**What you have to do**
Only the lines from the line with "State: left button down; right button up" through the line with "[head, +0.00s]" should be copied, exactly as they appear, with both ends kept.

· · ·

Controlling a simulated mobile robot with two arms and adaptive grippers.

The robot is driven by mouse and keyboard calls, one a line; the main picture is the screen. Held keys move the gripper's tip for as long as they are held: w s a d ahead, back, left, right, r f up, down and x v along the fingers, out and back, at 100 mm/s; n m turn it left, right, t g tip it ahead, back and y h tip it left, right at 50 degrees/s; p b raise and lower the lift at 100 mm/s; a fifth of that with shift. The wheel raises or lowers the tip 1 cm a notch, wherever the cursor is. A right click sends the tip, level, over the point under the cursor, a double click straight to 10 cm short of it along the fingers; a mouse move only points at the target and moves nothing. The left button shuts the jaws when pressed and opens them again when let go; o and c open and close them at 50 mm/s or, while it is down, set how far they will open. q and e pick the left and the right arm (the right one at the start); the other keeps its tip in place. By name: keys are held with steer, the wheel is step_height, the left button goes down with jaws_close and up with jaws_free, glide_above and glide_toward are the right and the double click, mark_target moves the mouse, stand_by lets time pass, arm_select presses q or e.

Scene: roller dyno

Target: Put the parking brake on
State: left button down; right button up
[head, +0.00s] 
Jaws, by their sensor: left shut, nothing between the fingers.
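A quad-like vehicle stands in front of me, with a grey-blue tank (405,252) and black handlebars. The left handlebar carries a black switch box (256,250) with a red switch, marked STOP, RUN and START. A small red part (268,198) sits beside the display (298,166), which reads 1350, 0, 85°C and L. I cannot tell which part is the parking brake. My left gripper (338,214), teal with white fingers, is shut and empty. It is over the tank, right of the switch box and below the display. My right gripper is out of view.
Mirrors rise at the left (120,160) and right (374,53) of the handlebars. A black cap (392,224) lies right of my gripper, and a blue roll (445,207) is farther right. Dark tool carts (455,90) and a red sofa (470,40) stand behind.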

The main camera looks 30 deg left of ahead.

· · ·

**Final result**
State: left button down; right button up
[head, +0.00s] 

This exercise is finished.